OpusClip Engineering

GCS Transfer Speedup Guide: Optimizing Cloud Storage Performance

Cover Image for GCS Transfer Speedup Guide: Optimizing Cloud Storage Performance
By Mark Zhu

📑 Table of Contents

  • 🎯 Overview
  • ⚠️ Why GCS Upload and Download Can Be Slow
  • ✅ Optimization Solutions
  • 🔧 Code Integration Examples
  • 📊 Real-World Benchmark Results
  • ⚠️ Tradeoffs to Consider

🎯 Overview

This guide walks you through how to optimize file transfer to and from Google Cloud Storage (GCS), especially when working with large files in production environments.

Sections Included:

  • Why GCS transfers can be slow
  • Optimization solutions
  • Built-in helper functions in code
  • Real-world benchmark comparison
  • Tradeoffs to consider

⚠️ Why GCS Upload and Download Can Be Slow

🌐 VM Network Throughput Limits

GCP VMs have limits on egress speeds depending on machine type. For example:

  • Smaller VMs like e2-micro may only offer a few hundred Mbps
  • Standard VMs like n2-standard-16 and above support higher throughput

📁 File Contention: Multiple Processes Reading the Same File

If multiple processes access the same large file concurrently (e.g., for different chunk uploads), it can cause disk I/O bottlenecks.
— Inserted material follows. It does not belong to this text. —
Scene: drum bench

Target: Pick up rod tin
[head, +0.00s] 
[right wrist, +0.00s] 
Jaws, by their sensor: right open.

🔄 Single-Threaded Upload or Download

Using plain single-process gsutil cp or GCS SDK (e.g., Node.js @google-cloud/storage) tends to serialize operations and is slow for large files.

✅ Optimization Solutions

Upgrade VM Instance

Use higher-spec VMs (e.g., n2-standard-8) to benefit from increased bandwidth and better parallelism.

🚀 Faster Upload: gsutil + Composite Uploads

Use the following command:

gsutil -o "GSUtil:parallel_composite_upload_threshold=150M" -m cp file.tar/bucket/

Why this works:

  • -m enables multi-threading
  • parallel_composite_upload_threshold=150M breaks large files into smaller chunks (composite uploads)
  • Each chunk is uploaded in parallel and recombined on GCS
  • Ideal for large files (150MB+), speeds up I/O significantly

📥 Faster Download: rsync from FUSE

Instead of downloading directly via API or gsutil cp, use FUSE-mounted GCS + rsync to a local directory:

rsync -aH --progress /mnt/gcs/folder/file ./local_dir/

Why this works:

  • rsync is optimized for file diffing and streaming
  • FUSE already abstracts remote GCS file, and rsync makes best use of local cache and efficient transfer

🔧 Code Integration Examples

These optimizations are already integrated in:

📁 libs/importer/src/util/gcs.ts

Function Description Optimization Used
getFile/readGSFunc() optimized FUSE-based download FUSE Download
uploadImage/uploadUtil() optimized chunked upload with gsutil Composite Upload

📊 Real-World Benchmark Results

We performed a simulated comparison using the same VM instance: n2-standard-4

# Type Method File Size Avg Speed Notes
1 Upload TypeScript SDK 1.5 GB ~30 Mb/s Single-threaded, slower
2 Upload gsutil -m w/ composite 1.5 GB ~280 Mb/s Much faster with chunk uploads
3 Download Plain + copy 1.5 GB ~60 Mb/s
4 Download FUSE + rsync 1.5 GB ~160 Mb/s Efficient streaming via copy FUSE

🏆 Result: 3-4x improvement with simple CLI-level optimization!

⚠️ Tradeoffs to Consider

  • 🧩 Composite uploads create temporary chunks in your GCS bucket during transfer
  • They increase short-term storage usage slightly
  • However, GCS automatically merges and cleans up these parts after upload

In most cases, this tradeoff is minimal and acceptable for better speed

🎯 Quick Reference

🚀 For Faster Uploads:

gsutil -o "GSUtil:parallel_composite_upload_threshold=150M" -m cp [file] gs://[bucket]/

📥 For Faster Downloads:

rsync -aH --progress /mnt/gcs/folder/file ./local_dir/

💻 In Code:

  • Use getFile/readGSFunc() for optimized downloads
  • Use uploadImage/uploadUtil() for optimized uploads

Pro Tip: These optimizations work best with files 150MB+ and can provide 3-4x performance improvements in real-world scenarios!